Vous avez également toujours refusé de chanter La Marseillaise. Votre position n'a pas évolué ? 


Mon père – paix à son âme – était professeur d'école. Cela voulait tout dire pour lui l'Education nationale. Quand on parle de La Marseillaise, il faut savoir que dans toutes les écoles de Nouvelle-Calédonie, c'est une obligation de connaître la Marseillaise, la cartographie de la France et l'histoire de France. Il fallait se mettre en colonne avant de rentrer dans l'école et saluer le drapeau. Est-ce qu'on fait ça en France ? Non.
 

C'était donc un signe de protestation ?


Oui, comme pour mes cheveux. Comme mon père me coupait souvent les cheveux, je les ai laissés pousser. Ça me permettait aussi de montrer qui j'étais en tant qu'individu. Après évidemment, La Marseillaise je l'ai dans la peau et je peux la chanter. Mais simplement, en tant que sportif de haut niveau, c'était difficile de mettre ce maillot avec beaucoup de fierté et en même temps de représenter un pays qui avait tué des membres de ma famille et des amis. C'était difficile, mais c'est comme ça. C'est mon histoire et celle de mes deux pays.
 

Souhaitez-vous retourner vivre un jour en Nouvelle-Calédonie ?

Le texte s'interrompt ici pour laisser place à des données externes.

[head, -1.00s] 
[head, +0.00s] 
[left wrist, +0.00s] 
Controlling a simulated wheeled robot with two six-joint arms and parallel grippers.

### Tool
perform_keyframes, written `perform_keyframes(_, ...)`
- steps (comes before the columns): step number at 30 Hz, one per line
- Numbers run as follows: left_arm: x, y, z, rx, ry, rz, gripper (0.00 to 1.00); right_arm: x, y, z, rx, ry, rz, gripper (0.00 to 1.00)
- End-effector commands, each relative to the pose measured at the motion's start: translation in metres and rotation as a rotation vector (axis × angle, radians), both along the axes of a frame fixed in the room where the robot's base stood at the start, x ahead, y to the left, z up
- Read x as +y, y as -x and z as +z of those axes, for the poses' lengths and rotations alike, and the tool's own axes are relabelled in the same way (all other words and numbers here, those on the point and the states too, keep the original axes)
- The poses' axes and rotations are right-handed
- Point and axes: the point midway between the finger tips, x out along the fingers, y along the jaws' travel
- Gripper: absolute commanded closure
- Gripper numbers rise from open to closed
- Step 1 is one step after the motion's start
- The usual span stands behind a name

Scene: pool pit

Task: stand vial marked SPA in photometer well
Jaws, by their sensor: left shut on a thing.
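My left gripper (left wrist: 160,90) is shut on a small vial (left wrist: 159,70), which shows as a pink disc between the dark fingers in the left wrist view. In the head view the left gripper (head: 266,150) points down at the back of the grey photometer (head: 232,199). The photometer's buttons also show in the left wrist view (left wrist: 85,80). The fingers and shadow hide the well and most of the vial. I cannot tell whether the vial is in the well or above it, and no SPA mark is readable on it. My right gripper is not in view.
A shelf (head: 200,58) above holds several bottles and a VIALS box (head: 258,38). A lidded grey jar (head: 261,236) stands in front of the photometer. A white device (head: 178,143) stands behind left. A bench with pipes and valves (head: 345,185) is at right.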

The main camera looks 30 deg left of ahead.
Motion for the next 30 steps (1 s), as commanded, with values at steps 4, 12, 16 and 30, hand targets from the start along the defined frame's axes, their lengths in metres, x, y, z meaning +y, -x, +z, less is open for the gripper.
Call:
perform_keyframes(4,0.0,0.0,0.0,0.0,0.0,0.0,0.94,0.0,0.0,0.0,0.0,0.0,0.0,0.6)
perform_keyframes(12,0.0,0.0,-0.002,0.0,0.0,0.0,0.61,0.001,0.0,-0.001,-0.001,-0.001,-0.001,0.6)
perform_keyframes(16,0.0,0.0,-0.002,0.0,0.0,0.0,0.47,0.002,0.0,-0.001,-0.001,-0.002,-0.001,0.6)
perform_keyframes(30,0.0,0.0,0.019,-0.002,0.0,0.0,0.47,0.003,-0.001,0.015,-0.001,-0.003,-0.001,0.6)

J'ai tout là-bas. Je rends visite souvent à ma famille, j'ai mes terres, j'ai ma case sur place – comme on dit dans mon jargon. J'espère y retourner un jour. J'irai avec mes petits-enfants, on va dire ça [rires]. 
 

Songez-vous à vous lancer dans la politique, à l'image d'autres footballeurs comme George Weah ?


[Rires] Non, je préfère rester dans ma position et réveiller les consciences par rapport aux abus, aux injustices. J'ai vu ce que la politique a fait chez moi, et c'est pour cela que je peux dénoncer. Je préfère rester dans ce rôle-là, pour l'instant. Après, on verra... ce sont des sujets très profonds. Il faut avoir du temps pour réfléchir, car une politique, c'est aussi une pensée philosophique.